• [EXERCISE DIRECTIONS]
Keep only the lines from the top of the listing through the one with "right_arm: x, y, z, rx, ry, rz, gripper", and reproduce them unaltered.

• [SUPPLIED DATA]

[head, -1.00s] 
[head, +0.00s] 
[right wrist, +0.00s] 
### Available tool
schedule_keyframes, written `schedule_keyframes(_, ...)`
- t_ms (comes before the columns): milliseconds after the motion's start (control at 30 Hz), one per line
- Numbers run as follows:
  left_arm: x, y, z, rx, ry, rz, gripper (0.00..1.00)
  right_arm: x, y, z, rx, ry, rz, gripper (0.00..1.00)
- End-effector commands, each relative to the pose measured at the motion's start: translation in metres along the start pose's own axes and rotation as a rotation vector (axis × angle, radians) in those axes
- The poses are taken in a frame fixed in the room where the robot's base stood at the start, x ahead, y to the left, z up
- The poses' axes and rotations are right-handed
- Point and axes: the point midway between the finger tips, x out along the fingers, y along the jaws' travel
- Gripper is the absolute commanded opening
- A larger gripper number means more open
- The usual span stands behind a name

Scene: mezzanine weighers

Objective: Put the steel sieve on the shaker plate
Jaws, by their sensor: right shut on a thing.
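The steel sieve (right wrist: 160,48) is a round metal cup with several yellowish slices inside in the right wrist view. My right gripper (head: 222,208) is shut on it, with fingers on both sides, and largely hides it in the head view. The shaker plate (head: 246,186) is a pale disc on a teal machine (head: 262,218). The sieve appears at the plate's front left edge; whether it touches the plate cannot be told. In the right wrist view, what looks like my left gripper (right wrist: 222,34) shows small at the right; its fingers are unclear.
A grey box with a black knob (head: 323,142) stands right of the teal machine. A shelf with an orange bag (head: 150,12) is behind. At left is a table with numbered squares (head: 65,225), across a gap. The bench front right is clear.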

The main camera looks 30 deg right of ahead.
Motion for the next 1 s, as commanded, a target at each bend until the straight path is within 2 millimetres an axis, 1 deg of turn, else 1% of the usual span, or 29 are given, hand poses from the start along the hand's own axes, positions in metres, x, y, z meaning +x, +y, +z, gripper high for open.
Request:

• [REPLY TO THE TASK]
[head, -1.00s] 
[head, +0.00s] 
[right wrist, +0.00s] 
### Available tool
schedule_keyframes, written `schedule_keyframes(_, ...)`
- t_ms (comes before the columns): milliseconds after the motion's start (control at 30 Hz), one per line
- Numbers run as follows:
  left_arm: x, y, z, rx, ry, rz, gripper (0.00..1.00)
  right_arm: x, y, z, rx, ry, rz, gripper (0.00..1.00)

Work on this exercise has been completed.